Generate Subtitle (STT)¶

Transcribe audio or video into timed subtitles. Picks up speech and emits SRT / VTT / ASS / SSA — with optional translation in the same pass.

What you need¶

FFmpeg on PATH for audio/video decoding — see FFmpeg setup.
A transcription backend, one of:
- faster-whisper — local, offline, free (default; no setup needed)
- Google Cloud Speech-to-Text — cloud, paid, more accurate on noisy audio. See Google Cloud setup.
- Soniox — cloud, paid, real-time and speaker diarization. See Soniox setup.

Click Generate Subtitle in the sidebar.
Drop one or more audio / video files (.mp3, .wav, .m4a, .flac, .ogg, .aac, .wma, .mp4, .webm, .mkv, .avi, .mov, .wmv).
Pick the Source language (the language spoken in the audio) — leave on Auto-detect for Whisper to figure it out.
Pick a Target language — pick No translation for a plain transcript, or any of the 45 supported languages to get the transcript translated in the same pass.
Pick the Output format (SRT / VTT / ASS / SSA).
Click Generate (or Ctrl+Enter).
Watch the queue. Open the row when done.

Format	Best for
SRT	Universal — almost every player supports it
VTT	HTML5 `<video>` `<track>` elements
ASS / SSA	Karaoke, styled subtitles, fansub workflows

The four formats round-trip through the same parser, so you can switch output format on a re-translate without losing timing.

Switch in Settings → Subtitle:

Model	Size	Speed	Accuracy
`tiny`	~75 MB	very fast	low
`base` (default)	~150 MB	fast	decent
`small`	~500 MB	medium	good
`medium`	~1.5 GB	slow	high
`large`	~3 GB	very slow	best

Models download on first use and cache locally.

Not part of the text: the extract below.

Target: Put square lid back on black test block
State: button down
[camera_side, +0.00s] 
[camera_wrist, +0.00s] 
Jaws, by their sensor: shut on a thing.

On a slow connection the first run feels long; subsequent runs are fast.

Backend	Cost	Online?	Speaker diarization	Languages
Whisper (local)	Free	No	No	99
Google Cloud STT	Paid	Yes	Yes (`latest_long` model)	125+
Soniox	Paid	Yes	Yes (per-token speaker labels)	60+

Switch in Settings → Subtitle → STT method.

Stop button — interrupt an in-flight batch. Files queued behind the active one stay queued; you can resume later.
Re-generate — right-click a Done entry to re-run with a different format / language / STT method.
Long-form audio — Whisper handles hours of audio fine; budget ~1 minute of processing per minute of audio on a CPU base model.